De tudo o que veio à tona, não há dúvida de que o assassinato dos 12 alunos foi obra solitária de Wellington. Mas os manuscritos revelados pelo Fantástico podem levantar uma ação paralela: o atirador teve contato com algum grupo radical? Abdul e Phillip existem? A polícia vai investigar?

“Eu acho que é uma necessidade. Nenhuma prova pode ser excluída. Há necessidade de se buscar tudo, desde uma simples suspeita. Se a gente pensar num quebra-cabeça, e uma investigação é sempre um quebra-cabeça, uma peça pequena pode estabelecer várias ligações e pode dar a solução para a montagem de um mosaico. Tudo é importante numa investigação. Qualquer policial sabe muito bem disso”, avalia Walter Maierovitch, jurista especializado em criminologia.

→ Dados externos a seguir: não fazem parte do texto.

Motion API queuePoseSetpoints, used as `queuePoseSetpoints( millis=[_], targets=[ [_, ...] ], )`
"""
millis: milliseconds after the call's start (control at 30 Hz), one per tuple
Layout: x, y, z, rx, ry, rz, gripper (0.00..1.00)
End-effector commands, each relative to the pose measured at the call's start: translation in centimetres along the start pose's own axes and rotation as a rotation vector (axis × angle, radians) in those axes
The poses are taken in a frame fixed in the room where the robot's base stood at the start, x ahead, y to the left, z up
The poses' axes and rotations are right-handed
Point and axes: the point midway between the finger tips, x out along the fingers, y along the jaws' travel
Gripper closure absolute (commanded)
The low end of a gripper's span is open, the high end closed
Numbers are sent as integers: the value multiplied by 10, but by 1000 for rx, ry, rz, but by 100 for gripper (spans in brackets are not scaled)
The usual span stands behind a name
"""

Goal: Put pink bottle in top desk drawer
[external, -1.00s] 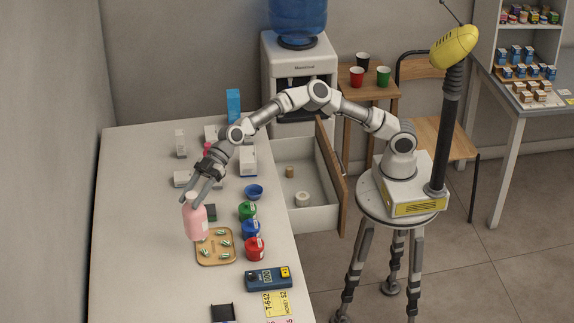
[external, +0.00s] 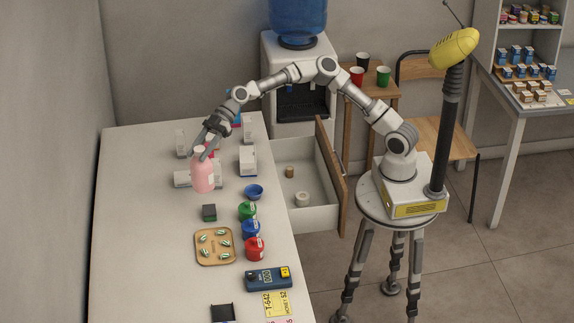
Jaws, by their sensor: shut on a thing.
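A pink bottle (external: 203,175) with a pale top hangs upright in my gripper (external: 203,150), which is shut on it. The bottle seems to be above the white desk (external: 150,260), in front of some white boxes; its exact height is hard to tell. The open desk drawer (external: 318,218) sticks out from the desk's right side. It has white walls and a brown wooden front, and holds a small brown cylinder (external: 290,172) and a white roll-like item (external: 302,199). Whether another drawer lies beneath is hidden.
White boxes (external: 248,161) stand on the desk around the bottle. A blue bowl (external: 254,192) and green, blue and red jars (external: 254,249) line the desk's right edge near the drawer. A wooden tray (external: 202,258) sits further forward. The water cooler (external: 285,70) stands behind the drawer.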

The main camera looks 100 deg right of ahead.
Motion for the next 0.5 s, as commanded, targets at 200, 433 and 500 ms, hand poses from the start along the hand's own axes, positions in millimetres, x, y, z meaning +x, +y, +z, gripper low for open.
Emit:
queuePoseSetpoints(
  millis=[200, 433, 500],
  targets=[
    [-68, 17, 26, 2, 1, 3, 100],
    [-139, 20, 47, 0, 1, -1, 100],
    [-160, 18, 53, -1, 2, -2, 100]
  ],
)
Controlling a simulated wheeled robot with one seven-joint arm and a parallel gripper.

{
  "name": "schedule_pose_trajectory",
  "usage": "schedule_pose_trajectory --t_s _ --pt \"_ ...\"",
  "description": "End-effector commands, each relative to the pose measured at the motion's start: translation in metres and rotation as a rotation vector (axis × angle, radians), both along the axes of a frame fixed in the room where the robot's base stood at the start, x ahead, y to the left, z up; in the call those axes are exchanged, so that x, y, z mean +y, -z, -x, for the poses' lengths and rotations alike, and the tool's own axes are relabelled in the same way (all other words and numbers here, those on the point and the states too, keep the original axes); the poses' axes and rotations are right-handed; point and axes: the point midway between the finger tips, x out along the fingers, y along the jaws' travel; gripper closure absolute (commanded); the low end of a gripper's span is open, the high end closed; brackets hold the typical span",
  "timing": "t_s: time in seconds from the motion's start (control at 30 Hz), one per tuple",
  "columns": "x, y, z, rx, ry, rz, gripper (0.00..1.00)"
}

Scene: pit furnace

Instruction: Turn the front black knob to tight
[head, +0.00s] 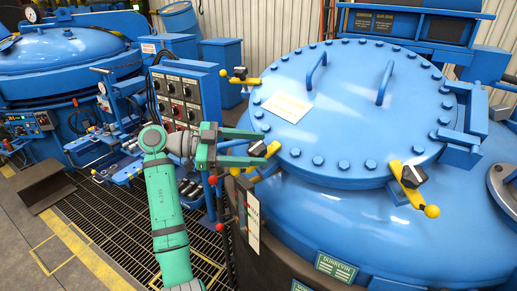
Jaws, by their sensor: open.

O responsável pelo inquérito, no entanto, não considera necessário abrir essa linha de investigação.

“Tudo afasta de grupos extremáticos, e sim um louco, que de forma covarde resolveu buscar atingir a vida de crianças indefesas pra depois se suicidar como ocorreu”, analisa o delegado Felipe Ettore.

Líderes espirituais e especialistas concordam que atos como o do assassino Wellington nada têm a ver com religião.

“A coisa mais complexa quando alguém pode ter uma conduta fanática é que ele não consegue enxergar a si mesmo como alguém que está num nível equivalente a outros seres humanos. Ele se considera ou um escolhido, ou um eleito, ou uma pessoa especial. Esta auto-imagem muito completa, aquela que não tem críticas sobre si mesmo, ela dá uma convicção e a convicção vira obsessão e a obsessão pode gerar uma conduta horrorosa, como a que nós tivemos”, explica Mário Sérgio Cortella, especialista em estudos da religião.

“Acho muito importante as pessoas saberem diferenciar esses discursos ultra-radicais, intolerantes, de posições, de tradições, de religiões, que na verdade são de milhões de pessoas pelo mundo inteiro, que não se pautam por esse nível de violência, não se pautam por nada que tenha essa função destrutiva”, afirma Nilton Bonder, rabino da Congregação Judaica do Brasil.